MutinyOn this day 219 years ago, Fletcher Christian led a mutiny against Captain William Bligh on the Bounty, a ship owned by the Royal Navy. At the time the ship was near Tonga. Bligh and 18 others were crowded into the ship’s boat and set adrift, while Christian and 22 others stayed on the Bounty. Equipped only with a sextant and a pocket watch, Bligh successfully navigated the overcrowded ship’s boat on a 47-day voyage to Timor. The mutineers went to Tahiti where most landed, but Fletcher Christian and eight others, together with six Tahitian men and 11 women, set sail in the Bounty, eventually settling on Pitcairn Island and burning the ship.

A number of lessons arise from the aftermath of the Bounty mutiny. Technical ability does not in itself make someone a good leader, as was demonstrated by Bligh’s subsequent poor performance as Governor of New South Wales. Shared hatred of a despotic leader is not sufficient to create a lasting alliance, as was discovered by the mutineers, most of whom subsequently died miserable deaths until some ten years later only one of the mutineers on Pitcairn Island was still alive.
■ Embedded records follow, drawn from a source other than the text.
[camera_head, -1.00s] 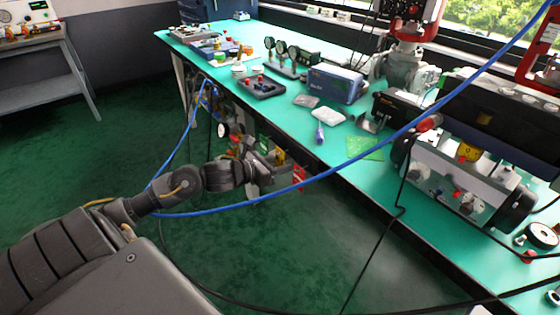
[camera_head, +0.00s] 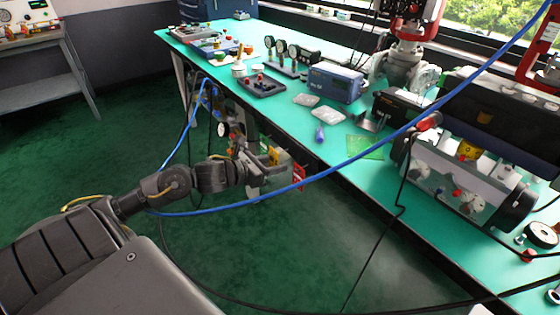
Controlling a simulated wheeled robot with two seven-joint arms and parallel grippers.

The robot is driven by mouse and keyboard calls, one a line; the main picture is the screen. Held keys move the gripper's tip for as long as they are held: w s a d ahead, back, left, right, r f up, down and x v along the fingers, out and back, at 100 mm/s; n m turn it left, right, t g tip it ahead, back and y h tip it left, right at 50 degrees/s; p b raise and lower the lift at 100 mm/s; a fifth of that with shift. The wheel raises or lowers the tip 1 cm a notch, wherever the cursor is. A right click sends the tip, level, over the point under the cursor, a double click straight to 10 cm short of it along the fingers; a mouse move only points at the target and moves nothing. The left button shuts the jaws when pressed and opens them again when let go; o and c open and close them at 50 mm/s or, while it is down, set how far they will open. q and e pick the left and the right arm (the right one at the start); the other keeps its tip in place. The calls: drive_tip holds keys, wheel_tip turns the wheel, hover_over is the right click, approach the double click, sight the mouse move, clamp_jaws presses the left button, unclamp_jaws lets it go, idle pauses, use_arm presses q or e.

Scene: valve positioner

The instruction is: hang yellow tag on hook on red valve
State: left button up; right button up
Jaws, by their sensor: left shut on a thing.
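My left gripper (camera_head: 268,167) is beside the table's front edge, below the top. It is shut, with a small yellow patch at its fingers that looks like the yellow tag (camera_head: 275,156). The grip is small and partly hidden. A red part (camera_head: 299,178) shows just right of the fingers; I cannot tell what it belongs to. A valve with a red frame (camera_head: 411,28) and a grey flanged body stands at the back of the table, far from the gripper. Another red frame (camera_head: 536,78) is at the right edge. I cannot make out a hook. My right gripper is not in view.
The green table (camera_head: 330,160) bears gauges (camera_head: 281,50), a dark tray (camera_head: 262,86), a blue box (camera_head: 335,83) and a grey positioner (camera_head: 460,185). A blue cable (camera_head: 340,167) crosses the view in front of the table.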

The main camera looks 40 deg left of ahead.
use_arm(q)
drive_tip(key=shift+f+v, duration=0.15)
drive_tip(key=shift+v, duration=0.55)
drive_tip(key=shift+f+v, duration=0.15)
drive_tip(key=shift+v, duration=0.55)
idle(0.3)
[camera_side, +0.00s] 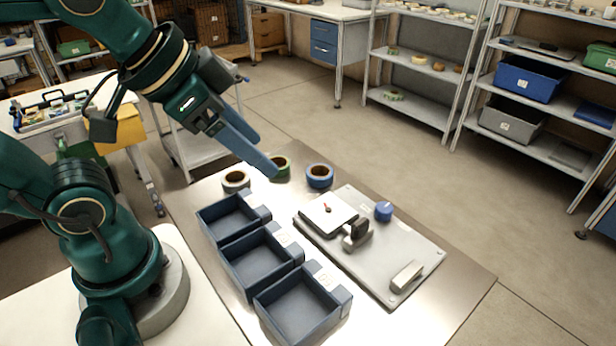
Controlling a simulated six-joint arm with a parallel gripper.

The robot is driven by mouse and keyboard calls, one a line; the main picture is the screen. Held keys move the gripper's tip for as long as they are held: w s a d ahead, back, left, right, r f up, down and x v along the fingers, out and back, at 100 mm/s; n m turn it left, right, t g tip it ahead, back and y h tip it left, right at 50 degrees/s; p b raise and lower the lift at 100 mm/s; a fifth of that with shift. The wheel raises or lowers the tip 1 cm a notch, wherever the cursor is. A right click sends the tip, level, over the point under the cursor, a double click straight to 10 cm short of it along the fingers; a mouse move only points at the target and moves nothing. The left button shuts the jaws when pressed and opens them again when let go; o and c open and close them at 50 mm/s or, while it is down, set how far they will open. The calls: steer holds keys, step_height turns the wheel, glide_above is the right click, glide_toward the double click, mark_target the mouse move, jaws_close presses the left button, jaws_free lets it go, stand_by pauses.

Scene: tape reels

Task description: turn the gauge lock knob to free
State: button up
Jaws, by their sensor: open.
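A grey plate (426,246) on the metal-topped table carries a white square gauge (318,219) with a small red pointer. A round blue knob (383,211) stands on the plate to the right of the gauge, and a black-topped piece (357,230) on a metal mount stands in front of the gauge. No lettering tells which is the lock knob, and its setting is too small to read. My gripper (264,154) is open and empty, above the back left of the table, to the left of the plate and apart from it.
Three blue-grey bins (265,312) stand in a row left of the plate. Three tape reels, whitish (236,181), green (281,167) and blue (319,176), stand behind them. A metal block (407,276) sits at the plate's front right. The plate's middle right is clear.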

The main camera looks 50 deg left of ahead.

An organisation birthed in conflict and lawlessness rarely has an opportunity to flourish, as has been demonstrated by the subsequent history of Pitcairn Island. Over the past 200 years Pitcairn Island has remained a small settlement populated almost exclusively by descendants of those who arrived on the Bounty. The Island has had a long history of child sexual abuse and in 2004 a number of the men on the island were convicted of sex crimes and jailed.